---------- SOURCE DATA

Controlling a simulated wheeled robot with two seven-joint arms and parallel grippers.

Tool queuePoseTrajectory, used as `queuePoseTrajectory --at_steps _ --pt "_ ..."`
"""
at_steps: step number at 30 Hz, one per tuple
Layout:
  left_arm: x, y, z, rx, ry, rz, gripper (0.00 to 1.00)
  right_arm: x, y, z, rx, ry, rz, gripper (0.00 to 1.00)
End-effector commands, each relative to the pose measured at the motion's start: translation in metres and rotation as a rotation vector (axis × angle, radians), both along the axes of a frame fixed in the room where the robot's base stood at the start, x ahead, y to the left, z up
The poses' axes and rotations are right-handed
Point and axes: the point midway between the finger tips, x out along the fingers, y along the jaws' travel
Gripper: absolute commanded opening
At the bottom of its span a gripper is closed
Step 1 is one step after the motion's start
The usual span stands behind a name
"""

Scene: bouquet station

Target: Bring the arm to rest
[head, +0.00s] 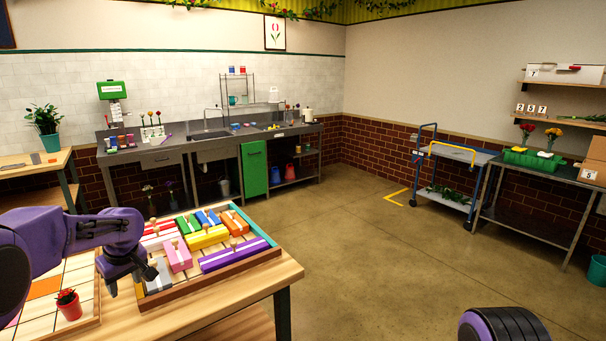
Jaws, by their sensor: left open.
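My left arm comes in from the left, purple and dark. My left gripper (150,276) points down, open and empty as far as I can see, at the left side of a wooden tray (212,276) of colored blocks on the table. It is close to a grey block (158,282) in the tray's front left corner; I cannot tell whether they touch. A purple rounded part of my right arm shows at the bottom right edge; my right gripper is out of view.
The wooden table (240,300) also bears a board with colored squares and a small red pot (69,305) with a plant. A steel sink counter (205,146) stands at the back. A blue cart (447,172) and a steel table (540,178) stand at right. The middle floor is clear.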

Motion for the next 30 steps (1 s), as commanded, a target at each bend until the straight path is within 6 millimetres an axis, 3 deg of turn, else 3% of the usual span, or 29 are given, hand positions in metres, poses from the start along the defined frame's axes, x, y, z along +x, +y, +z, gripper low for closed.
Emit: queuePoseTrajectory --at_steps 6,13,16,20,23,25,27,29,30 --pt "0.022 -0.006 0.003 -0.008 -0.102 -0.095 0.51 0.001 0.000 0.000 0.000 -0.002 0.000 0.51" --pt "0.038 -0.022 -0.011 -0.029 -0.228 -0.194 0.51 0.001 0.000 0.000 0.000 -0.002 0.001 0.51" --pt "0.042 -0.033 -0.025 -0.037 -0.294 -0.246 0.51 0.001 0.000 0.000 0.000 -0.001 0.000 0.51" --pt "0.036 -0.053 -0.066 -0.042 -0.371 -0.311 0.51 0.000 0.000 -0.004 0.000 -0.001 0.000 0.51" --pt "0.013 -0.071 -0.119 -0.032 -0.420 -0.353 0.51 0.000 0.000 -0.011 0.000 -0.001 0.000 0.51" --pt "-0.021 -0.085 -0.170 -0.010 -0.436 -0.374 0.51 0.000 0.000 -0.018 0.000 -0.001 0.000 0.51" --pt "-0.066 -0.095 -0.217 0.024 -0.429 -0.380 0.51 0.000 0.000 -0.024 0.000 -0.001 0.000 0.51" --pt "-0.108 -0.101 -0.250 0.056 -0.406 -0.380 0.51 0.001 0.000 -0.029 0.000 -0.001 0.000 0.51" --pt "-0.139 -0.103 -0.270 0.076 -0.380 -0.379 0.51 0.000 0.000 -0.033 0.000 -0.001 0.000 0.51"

--------------------

§ **EXERCISE DESCRIPTION**: Output the material word for word, omitting its pictures.

§ **RESULT OF THE EXERCISE**:
Controlling a simulated wheeled robot with two seven-joint arms and parallel grippers.

Tool queuePoseTrajectory, used as `queuePoseTrajectory --at_steps _ --pt "_ ..."`
"""
at_steps: step number at 30 Hz, one per tuple
Layout:
  left_arm: x, y, z, rx, ry, rz, gripper (0.00 to 1.00)
  right_arm: x, y, z, rx, ry, rz, gripper (0.00 to 1.00)
End-effector commands, each relative to the pose measured at the motion's start: translation in metres and rotation as a rotation vector (axis × angle, radians), both along the axes of a frame fixed in the room where the robot's base stood at the start, x ahead, y to the left, z up
The poses' axes and rotations are right-handed
Point and axes: the point midway between the finger tips, x out along the fingers, y along the jaws' travel
Gripper: absolute commanded opening
At the bottom of its span a gripper is closed
Step 1 is one step after the motion's start
The usual span stands behind a name
"""

Scene: bouquet station

Target: Bring the arm to rest
[head, +0.00s] 
Jaws, by their sensor: left open.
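My left arm comes in from the left, purple and dark. My left gripper (150,276) points down, open and empty as far as I can see, at the left side of a wooden tray (212,276) of colored blocks on the table. It is close to a grey block (158,282) in the tray's front left corner; I cannot tell whether they touch. A purple rounded part of my right arm shows at the bottom right edge; my right gripper is out of view.
The wooden table (240,300) also bears a board with colored squares and a small red pot (69,305) with a plant. A steel sink counter (205,146) stands at the back. A blue cart (447,172) and a steel table (540,178) stand at right. The middle floor is clear.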

Motion for the next 30 steps (1 s), as commanded, a target at each bend until the straight path is within 6 millimetres an axis, 3 deg of turn, else 3% of the usual span, or 29 are given, hand positions in metres, poses from the start along the defined frame's axes, x, y, z along +x, +y, +z, gripper low for closed.
Emit: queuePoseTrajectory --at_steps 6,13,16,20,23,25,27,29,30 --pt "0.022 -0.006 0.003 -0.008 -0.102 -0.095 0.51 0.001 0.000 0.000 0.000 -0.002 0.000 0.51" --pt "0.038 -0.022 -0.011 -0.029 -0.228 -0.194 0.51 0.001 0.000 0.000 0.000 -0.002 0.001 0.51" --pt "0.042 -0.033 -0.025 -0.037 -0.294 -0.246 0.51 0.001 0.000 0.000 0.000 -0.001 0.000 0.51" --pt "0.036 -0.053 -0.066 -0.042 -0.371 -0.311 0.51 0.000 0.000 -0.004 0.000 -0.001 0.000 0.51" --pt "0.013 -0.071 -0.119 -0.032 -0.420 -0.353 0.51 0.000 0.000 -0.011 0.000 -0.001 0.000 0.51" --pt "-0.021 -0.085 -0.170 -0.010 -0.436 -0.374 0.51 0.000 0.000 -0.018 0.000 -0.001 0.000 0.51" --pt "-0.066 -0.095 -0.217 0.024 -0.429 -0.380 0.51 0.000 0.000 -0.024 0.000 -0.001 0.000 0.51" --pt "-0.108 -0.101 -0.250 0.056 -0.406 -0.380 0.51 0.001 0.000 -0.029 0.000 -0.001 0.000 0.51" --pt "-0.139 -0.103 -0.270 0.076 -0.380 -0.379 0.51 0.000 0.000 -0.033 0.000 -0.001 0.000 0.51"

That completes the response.